## Extracted entries
══════

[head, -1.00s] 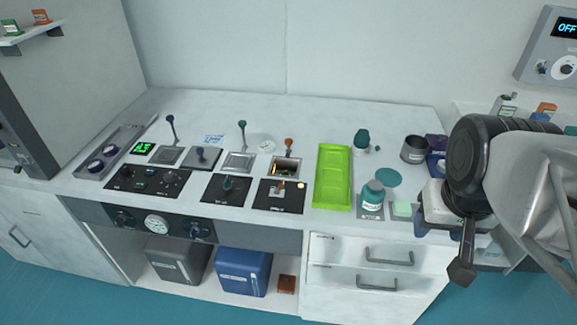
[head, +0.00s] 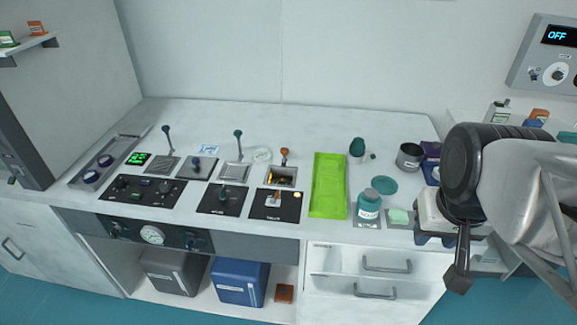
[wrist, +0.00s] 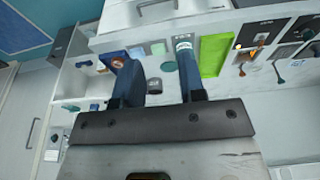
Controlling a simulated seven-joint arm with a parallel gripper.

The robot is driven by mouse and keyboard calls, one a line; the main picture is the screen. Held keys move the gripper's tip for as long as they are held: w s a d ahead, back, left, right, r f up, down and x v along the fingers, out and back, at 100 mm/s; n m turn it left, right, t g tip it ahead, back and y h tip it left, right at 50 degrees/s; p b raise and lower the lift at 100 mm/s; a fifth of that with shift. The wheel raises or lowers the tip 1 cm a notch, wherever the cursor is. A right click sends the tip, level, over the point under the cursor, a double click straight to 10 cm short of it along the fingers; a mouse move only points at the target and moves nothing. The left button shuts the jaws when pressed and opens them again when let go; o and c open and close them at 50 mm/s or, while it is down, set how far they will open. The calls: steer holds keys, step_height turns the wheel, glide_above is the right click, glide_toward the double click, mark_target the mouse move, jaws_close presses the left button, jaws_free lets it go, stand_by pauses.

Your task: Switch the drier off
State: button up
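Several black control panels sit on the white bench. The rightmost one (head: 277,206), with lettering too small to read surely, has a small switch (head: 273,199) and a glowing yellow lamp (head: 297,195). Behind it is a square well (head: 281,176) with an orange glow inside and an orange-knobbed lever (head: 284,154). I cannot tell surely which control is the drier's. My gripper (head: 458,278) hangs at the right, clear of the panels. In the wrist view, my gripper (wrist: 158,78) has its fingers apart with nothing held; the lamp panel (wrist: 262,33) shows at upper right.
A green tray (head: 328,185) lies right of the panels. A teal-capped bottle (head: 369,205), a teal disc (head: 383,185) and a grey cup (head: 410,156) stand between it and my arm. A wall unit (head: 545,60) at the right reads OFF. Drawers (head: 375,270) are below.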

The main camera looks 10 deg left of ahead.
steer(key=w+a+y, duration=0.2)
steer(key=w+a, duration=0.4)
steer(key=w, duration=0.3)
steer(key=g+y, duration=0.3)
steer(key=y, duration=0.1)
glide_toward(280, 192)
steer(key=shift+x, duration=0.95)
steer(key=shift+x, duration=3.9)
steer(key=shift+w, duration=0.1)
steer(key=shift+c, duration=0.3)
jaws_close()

══════

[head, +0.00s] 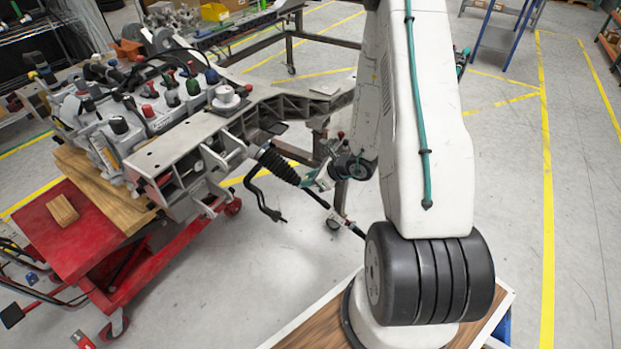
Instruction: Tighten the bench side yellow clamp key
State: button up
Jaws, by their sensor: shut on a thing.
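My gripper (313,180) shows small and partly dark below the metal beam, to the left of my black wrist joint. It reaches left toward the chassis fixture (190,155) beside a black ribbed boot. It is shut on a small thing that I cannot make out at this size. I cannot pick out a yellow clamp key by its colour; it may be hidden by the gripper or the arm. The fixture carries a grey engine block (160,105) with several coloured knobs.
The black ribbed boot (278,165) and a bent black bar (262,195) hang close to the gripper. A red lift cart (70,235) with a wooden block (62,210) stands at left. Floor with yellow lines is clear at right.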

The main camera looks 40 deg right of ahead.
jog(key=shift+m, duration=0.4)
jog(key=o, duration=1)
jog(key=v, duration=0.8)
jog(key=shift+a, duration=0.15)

══════

## Do this
Nothing but the lines from the one containing "[head, -1.00s]" through the one containing "Controlling a simulated" should be written out, exactly and with both ends. Pictures are left out.

## Complete output
[head, -1.00s] 
[head, +0.00s] 
[wrist, +0.00s] 
Controlling a simulated seven-joint arm with a parallel gripper.

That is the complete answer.